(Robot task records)

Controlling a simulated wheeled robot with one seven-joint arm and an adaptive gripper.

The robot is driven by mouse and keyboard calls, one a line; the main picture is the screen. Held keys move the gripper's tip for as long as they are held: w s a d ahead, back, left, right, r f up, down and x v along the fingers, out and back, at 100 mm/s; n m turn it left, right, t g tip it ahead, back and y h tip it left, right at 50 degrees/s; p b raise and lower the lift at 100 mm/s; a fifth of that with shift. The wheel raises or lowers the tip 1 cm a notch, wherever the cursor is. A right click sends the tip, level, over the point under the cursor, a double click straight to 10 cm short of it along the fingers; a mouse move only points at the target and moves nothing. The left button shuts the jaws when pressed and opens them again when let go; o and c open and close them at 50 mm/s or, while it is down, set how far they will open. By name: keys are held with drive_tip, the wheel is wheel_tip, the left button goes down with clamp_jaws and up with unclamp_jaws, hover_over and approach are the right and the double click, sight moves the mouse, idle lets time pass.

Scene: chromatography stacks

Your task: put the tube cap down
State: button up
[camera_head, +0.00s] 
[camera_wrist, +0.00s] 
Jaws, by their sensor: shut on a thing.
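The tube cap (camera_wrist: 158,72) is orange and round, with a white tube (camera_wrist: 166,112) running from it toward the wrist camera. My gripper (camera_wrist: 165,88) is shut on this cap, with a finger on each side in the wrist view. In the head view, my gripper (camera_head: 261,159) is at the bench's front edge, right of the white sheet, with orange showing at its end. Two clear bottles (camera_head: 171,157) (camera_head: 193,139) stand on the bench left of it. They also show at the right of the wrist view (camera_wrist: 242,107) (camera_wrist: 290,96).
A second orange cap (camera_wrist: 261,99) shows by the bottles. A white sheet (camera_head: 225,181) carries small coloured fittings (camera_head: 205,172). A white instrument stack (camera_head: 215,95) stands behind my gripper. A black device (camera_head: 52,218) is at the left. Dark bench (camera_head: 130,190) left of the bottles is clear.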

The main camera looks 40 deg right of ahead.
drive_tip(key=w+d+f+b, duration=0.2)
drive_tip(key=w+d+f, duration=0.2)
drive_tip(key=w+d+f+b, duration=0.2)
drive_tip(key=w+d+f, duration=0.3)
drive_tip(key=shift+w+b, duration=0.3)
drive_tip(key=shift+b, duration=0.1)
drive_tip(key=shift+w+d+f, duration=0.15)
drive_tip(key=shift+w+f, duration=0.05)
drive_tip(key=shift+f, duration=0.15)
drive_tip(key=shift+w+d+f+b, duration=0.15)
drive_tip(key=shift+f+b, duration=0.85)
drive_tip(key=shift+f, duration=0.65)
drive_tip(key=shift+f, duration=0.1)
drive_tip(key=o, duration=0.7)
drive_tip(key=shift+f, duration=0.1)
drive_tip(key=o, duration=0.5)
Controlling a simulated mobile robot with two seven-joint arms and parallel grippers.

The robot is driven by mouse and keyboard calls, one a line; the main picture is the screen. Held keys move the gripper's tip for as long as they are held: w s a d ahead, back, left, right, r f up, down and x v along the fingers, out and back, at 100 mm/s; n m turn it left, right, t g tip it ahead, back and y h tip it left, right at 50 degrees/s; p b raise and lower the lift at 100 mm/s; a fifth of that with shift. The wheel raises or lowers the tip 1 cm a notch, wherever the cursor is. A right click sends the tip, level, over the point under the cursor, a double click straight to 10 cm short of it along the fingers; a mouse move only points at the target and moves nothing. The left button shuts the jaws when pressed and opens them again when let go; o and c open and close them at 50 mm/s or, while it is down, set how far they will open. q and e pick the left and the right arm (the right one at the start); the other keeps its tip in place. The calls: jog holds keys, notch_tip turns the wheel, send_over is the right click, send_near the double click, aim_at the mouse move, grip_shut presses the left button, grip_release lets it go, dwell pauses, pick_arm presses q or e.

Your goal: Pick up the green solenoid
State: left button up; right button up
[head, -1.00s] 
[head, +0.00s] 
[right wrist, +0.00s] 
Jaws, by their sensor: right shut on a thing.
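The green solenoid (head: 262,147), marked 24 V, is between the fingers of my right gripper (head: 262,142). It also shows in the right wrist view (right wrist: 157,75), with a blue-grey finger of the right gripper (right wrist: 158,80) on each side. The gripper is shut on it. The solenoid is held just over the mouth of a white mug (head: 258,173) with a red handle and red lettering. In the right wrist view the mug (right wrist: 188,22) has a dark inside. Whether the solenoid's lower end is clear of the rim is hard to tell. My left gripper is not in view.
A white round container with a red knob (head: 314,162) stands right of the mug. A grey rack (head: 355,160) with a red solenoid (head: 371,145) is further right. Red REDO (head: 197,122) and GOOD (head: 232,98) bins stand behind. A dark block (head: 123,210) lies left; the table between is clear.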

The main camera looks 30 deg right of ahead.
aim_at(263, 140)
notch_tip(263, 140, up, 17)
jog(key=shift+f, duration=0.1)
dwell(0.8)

= YOUR GOAL =
Write out the entries in full, exactly as given.

= TASK ANSWER =
Controlling a simulated wheeled robot with one seven-joint arm and an adaptive gripper.

The robot is driven by mouse and keyboard calls, one a line; the main picture is the screen. Held keys move the gripper's tip for as long as they are held: w s a d ahead, back, left, right, r f up, down and x v along the fingers, out and back, at 100 mm/s; n m turn it left, right, t g tip it ahead, back and y h tip it left, right at 50 degrees/s; p b raise and lower the lift at 100 mm/s; a fifth of that with shift. The wheel raises or lowers the tip 1 cm a notch, wherever the cursor is. A right click sends the tip, level, over the point under the cursor, a double click straight to 10 cm short of it along the fingers; a mouse move only points at the target and moves nothing. The left button shuts the jaws when pressed and opens them again when let go; o and c open and close them at 50 mm/s or, while it is down, set how far they will open. By name: keys are held with drive_tip, the wheel is wheel_tip, the left button goes down with clamp_jaws and up with unclamp_jaws, hover_over and approach are the right and the double click, sight moves the mouse, idle lets time pass.

Scene: chromatography stacks

Your task: put the tube cap down
State: button up
[camera_head, +0.00s] 
[camera_wrist, +0.00s] 
Jaws, by their sensor: shut on a thing.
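The tube cap (camera_wrist: 158,72) is orange and round, with a white tube (camera_wrist: 166,112) running from it toward the wrist camera. My gripper (camera_wrist: 165,88) is shut on this cap, with a finger on each side in the wrist view. In the head view, my gripper (camera_head: 261,159) is at the bench's front edge, right of the white sheet, with orange showing at its end. Two clear bottles (camera_head: 171,157) (camera_head: 193,139) stand on the bench left of it. They also show at the right of the wrist view (camera_wrist: 242,107) (camera_wrist: 290,96).
A second orange cap (camera_wrist: 261,99) shows by the bottles. A white sheet (camera_head: 225,181) carries small coloured fittings (camera_head: 205,172). A white instrument stack (camera_head: 215,95) stands behind my gripper. A black device (camera_head: 52,218) is at the left. Dark bench (camera_head: 130,190) left of the bottles is clear.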

The main camera looks 40 deg right of ahead.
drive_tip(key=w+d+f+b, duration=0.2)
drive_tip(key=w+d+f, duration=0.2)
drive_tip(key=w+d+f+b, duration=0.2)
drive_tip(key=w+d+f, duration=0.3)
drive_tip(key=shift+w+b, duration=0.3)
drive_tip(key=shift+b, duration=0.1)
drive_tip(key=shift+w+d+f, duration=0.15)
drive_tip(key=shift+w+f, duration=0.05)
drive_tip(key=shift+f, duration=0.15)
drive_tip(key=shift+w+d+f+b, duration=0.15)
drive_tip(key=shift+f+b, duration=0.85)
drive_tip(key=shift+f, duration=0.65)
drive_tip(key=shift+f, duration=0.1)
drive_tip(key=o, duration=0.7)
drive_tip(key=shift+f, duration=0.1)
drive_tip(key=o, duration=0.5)
Controlling a simulated mobile robot with two seven-joint arms and parallel grippers.

The robot is driven by mouse and keyboard calls, one a line; the main picture is the screen. Held keys move the gripper's tip for as long as they are held: w s a d ahead, back, left, right, r f up, down and x v along the fingers, out and back, at 100 mm/s; n m turn it left, right, t g tip it ahead, back and y h tip it left, right at 50 degrees/s; p b raise and lower the lift at 100 mm/s; a fifth of that with shift. The wheel raises or lowers the tip 1 cm a notch, wherever the cursor is. A right click sends the tip, level, over the point under the cursor, a double click straight to 10 cm short of it along the fingers; a mouse move only points at the target and moves nothing. The left button shuts the jaws when pressed and opens them again when let go; o and c open and close them at 50 mm/s or, while it is down, set how far they will open. q and e pick the left and the right arm (the right one at the start); the other keeps its tip in place. The calls: jog holds keys, notch_tip turns the wheel, send_over is the right click, send_near the double click, aim_at the mouse move, grip_shut presses the left button, grip_release lets it go, dwell pauses, pick_arm presses q or e.

Your goal: Pick up the green solenoid
State: left button up; right button up
[head, -1.00s] 
[head, +0.00s] 
[right wrist, +0.00s] 
Jaws, by their sensor: right shut on a thing.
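The green solenoid (head: 262,147), marked 24 V, is between the fingers of my right gripper (head: 262,142). It also shows in the right wrist view (right wrist: 157,75), with a blue-grey finger of the right gripper (right wrist: 158,80) on each side. The gripper is shut on it. The solenoid is held just over the mouth of a white mug (head: 258,173) with a red handle and red lettering. In the right wrist view the mug (right wrist: 188,22) has a dark inside. Whether the solenoid's lower end is clear of the rim is hard to tell. My left gripper is not in view.
A white round container with a red knob (head: 314,162) stands right of the mug. A grey rack (head: 355,160) with a red solenoid (head: 371,145) is further right. Red REDO (head: 197,122) and GOOD (head: 232,98) bins stand behind. A dark block (head: 123,210) lies left; the table between is clear.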

The main camera looks 30 deg right of ahead.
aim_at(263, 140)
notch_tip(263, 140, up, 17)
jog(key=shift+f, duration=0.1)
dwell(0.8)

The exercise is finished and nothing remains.